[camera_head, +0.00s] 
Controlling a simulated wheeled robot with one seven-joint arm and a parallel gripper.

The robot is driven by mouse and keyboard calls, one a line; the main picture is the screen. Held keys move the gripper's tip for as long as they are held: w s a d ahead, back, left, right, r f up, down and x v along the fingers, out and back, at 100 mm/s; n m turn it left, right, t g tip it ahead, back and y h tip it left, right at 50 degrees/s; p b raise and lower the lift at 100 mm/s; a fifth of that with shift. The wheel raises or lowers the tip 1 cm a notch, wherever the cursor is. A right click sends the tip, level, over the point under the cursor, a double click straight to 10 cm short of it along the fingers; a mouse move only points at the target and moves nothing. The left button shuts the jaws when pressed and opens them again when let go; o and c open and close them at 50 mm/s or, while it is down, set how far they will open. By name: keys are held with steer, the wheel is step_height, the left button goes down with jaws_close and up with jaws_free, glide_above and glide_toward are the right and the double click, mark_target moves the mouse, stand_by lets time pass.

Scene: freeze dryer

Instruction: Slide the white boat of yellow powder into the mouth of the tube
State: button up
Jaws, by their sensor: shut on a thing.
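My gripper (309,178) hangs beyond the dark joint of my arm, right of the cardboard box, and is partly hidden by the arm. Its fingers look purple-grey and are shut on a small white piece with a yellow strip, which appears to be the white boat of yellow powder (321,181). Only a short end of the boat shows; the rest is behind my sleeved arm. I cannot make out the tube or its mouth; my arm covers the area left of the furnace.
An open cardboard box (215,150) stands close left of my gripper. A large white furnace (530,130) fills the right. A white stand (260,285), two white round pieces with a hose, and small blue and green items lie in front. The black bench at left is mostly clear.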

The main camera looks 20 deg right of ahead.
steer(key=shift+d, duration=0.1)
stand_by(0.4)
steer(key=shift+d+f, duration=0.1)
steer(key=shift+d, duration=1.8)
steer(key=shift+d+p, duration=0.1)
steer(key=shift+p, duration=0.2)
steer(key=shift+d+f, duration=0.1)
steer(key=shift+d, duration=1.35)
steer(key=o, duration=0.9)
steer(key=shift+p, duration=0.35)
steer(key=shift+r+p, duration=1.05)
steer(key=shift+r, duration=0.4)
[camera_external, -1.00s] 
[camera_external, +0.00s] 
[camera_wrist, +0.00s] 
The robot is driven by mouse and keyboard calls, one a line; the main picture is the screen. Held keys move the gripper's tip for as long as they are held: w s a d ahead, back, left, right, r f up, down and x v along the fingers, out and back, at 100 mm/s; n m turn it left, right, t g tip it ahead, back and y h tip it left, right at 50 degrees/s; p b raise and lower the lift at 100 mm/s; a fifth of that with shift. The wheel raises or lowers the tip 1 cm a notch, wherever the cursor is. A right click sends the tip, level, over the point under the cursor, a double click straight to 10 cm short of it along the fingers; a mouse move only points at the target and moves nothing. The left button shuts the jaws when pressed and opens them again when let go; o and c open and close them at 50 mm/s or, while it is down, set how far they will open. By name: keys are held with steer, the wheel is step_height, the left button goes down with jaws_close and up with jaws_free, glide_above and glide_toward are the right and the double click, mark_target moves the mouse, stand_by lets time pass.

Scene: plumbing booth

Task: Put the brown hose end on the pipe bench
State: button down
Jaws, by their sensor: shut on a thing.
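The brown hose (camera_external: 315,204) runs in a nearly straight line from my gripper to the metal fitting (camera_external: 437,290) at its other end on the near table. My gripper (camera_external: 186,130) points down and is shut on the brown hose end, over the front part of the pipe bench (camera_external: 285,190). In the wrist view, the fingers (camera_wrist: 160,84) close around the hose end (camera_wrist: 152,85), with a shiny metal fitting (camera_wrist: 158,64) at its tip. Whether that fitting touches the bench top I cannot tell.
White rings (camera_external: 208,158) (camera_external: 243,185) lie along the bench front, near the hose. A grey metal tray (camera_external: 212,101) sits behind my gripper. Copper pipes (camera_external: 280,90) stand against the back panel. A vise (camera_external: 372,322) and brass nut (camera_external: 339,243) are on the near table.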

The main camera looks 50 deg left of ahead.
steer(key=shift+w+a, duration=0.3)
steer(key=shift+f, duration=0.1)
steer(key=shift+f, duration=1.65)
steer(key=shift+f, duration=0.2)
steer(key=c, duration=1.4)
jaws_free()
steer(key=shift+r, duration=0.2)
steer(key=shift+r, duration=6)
* * * *
## PROBLEM STATEMENT
Make an exact copy of every line from the one with "Task: Put the" to the end of the data, with the first and last of those lines included.

## ANSWER TO THE PROBLEM
Task: Put the brown hose end on the pipe bench
State: button down
Jaws, by their sensor: shut on a thing.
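The brown hose (camera_external: 315,204) runs in a nearly straight line from my gripper to the metal fitting (camera_external: 437,290) at its other end on the near table. My gripper (camera_external: 186,130) points down and is shut on the brown hose end, over the front part of the pipe bench (camera_external: 285,190). In the wrist view, the fingers (camera_wrist: 160,84) close around the hose end (camera_wrist: 152,85), with a shiny metal fitting (camera_wrist: 158,64) at its tip. Whether that fitting touches the bench top I cannot tell.
White rings (camera_external: 208,158) (camera_external: 243,185) lie along the bench front, near the hose. A grey metal tray (camera_external: 212,101) sits behind my gripper. Copper pipes (camera_external: 280,90) stand against the back panel. A vise (camera_external: 372,322) and brass nut (camera_external: 339,243) are on the near table.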

The main camera looks 50 deg left of ahead.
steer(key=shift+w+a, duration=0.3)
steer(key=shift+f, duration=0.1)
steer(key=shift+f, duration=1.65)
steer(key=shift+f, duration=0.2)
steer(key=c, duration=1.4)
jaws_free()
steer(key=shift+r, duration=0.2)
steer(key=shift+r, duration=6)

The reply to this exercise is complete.